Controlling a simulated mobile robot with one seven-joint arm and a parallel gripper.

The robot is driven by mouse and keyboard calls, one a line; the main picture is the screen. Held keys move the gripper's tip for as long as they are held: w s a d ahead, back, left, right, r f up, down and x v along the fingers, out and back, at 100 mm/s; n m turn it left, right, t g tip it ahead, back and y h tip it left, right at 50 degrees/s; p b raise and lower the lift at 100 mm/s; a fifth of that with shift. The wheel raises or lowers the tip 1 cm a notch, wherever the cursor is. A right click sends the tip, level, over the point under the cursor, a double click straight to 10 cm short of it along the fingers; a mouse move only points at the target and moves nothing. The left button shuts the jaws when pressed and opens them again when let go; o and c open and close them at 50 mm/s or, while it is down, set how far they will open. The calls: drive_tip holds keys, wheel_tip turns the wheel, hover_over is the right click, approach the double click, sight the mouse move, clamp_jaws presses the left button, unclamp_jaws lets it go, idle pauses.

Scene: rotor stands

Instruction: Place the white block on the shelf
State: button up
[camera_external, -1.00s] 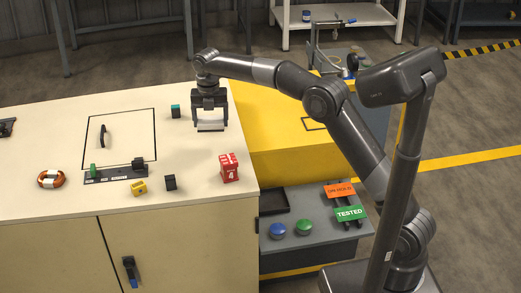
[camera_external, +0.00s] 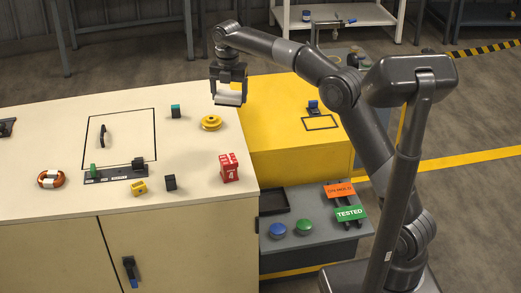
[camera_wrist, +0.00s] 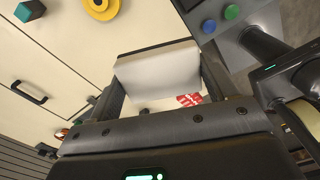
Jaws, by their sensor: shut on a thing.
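The white block (camera_external: 229,98) is held by my gripper (camera_external: 229,90) in the air, near the right back edge of the cream cabinet top (camera_external: 60,125). In the wrist view, the white block (camera_wrist: 158,72) sits between the two fingers (camera_wrist: 160,85), its broad pale face toward the camera. My gripper is shut on it. A white rack with flat boards (camera_external: 372,20) stands at the far back; I cannot tell whether it is the shelf meant.
A yellow pulley-like part (camera_external: 211,122) and a red block marked 4 (camera_external: 229,168) stand on the cabinet top. A yellow box (camera_external: 285,150) adjoins on the right, with a black outlined rectangle (camera_external: 320,122) on top. A lower grey bench (camera_external: 330,235) holds buttons and signs.

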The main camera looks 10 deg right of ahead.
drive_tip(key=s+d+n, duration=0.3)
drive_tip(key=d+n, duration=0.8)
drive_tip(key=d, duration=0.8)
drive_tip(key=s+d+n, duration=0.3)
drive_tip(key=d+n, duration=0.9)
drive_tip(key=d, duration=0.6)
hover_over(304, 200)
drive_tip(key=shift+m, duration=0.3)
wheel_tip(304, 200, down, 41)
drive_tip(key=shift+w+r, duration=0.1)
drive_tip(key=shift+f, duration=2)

*INSTRUCTIONS FOR THE TASK:*
Begin with the line where "The robot is" appears and end with the line where "[camera_wrist, +0.00s]" appears. Copy only that stretch, exactly, with no pictures.

*WRITTEN RESPONSE:*
The robot is driven by mouse and keyboard calls, one a line; the main picture is the screen. Held keys move the gripper's tip for as long as they are held: w s a d ahead, back, left, right, r f up, down and x v along the fingers, out and back, at 100 mm/s; n m turn it left, right, t g tip it ahead, back and y h tip it left, right at 50 degrees/s; p b raise and lower the lift at 100 mm/s; a fifth of that with shift. The wheel raises or lowers the tip 1 cm a notch, wherever the cursor is. A right click sends the tip, level, over the point under the cursor, a double click straight to 10 cm short of it along the fingers; a mouse move only points at the target and moves nothing. The left button shuts the jaws when pressed and opens them again when let go; o and c open and close them at 50 mm/s or, while it is down, set how far they will open. The calls: drive_tip holds keys, wheel_tip turns the wheel, hover_over is the right click, approach the double click, sight the mouse move, clamp_jaws presses the left button, unclamp_jaws lets it go, idle pauses.

Scene: rotor stands

Instruction: Place the white block on the shelf
State: button up
[camera_external, -1.00s] 
[camera_external, +0.00s] 
[camera_wrist, +0.00s] 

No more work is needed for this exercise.